“The Crown”: A Fictional Mirror of an Outdated Institution

Though it is a work of entertaining historical fiction, The Crown offers more than just dramatized biographical storytelling. Across its six seasons, the Netflix series paints a richly detailed, often unflattering portrait of the British monarchy as a rigid, emotionally repressed, and outdated institution; one that struggles to remain relevant in the face of a changing world. It invites audiences to reflect on the monarchy’s role in modern Britain, subtly but powerfully suggesting that the real problem may lie less in the figureheads of the royal family and more in the institution’s deeper structure, including the Royal Household itself.

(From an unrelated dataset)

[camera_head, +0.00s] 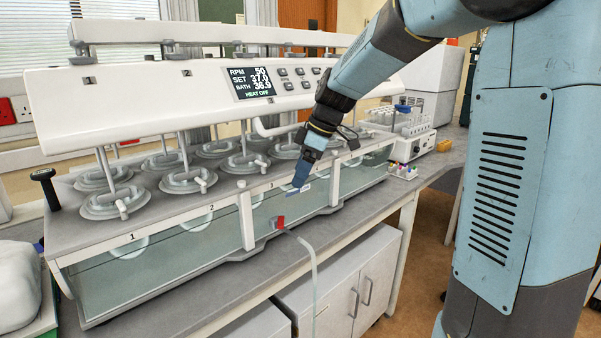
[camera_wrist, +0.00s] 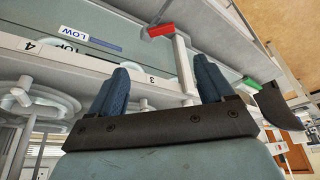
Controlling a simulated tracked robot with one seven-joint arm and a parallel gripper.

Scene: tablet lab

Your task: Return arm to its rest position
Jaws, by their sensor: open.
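My gripper (camera_head: 297,190) hangs at the front of the dissolution bath (camera_head: 190,225), near its front top edge, with its fingers pointing down. In the wrist view my gripper (camera_wrist: 160,82) shows two blue fingers spread apart with nothing between them. The bath's front wall and top edge lie beyond the fingers. My arm (camera_head: 385,60) reaches in from the upper right, across the right end of the instrument's head.
A red valve handle (camera_head: 280,222) sits on the bath front just below my gripper, with a pale hose (camera_head: 313,275) hanging under it. A white instrument with a tube rack (camera_head: 408,145) stands to the right. Cabinets (camera_head: 350,290) are below the bench. Floor shows at right.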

A Portrait of Tradition in a Changing World
From its earliest episodes, The Crown juxtaposes the slow-moving, ceremonial nature of monarchy with the pace of 20th-century social, cultural, and political transformation. Queen Elizabeth II, portrayed across the series by Claire Foy (Seasons 1–2), Olivia Colman (Seasons 3–4), and Imelda Staunton (Seasons 5–6), emerges as both a stabilizing figure and a symbol of institutional rigidity. The episode “Aberfan” (Season 3), where the Queen delays visiting the Welsh village devastated by a coal tip disaster, exemplifies this tension. While based on historical fact, the dramatization underscores a monarchy paralyzed by protocol and unable to respond with the immediacy and empathy the public expects.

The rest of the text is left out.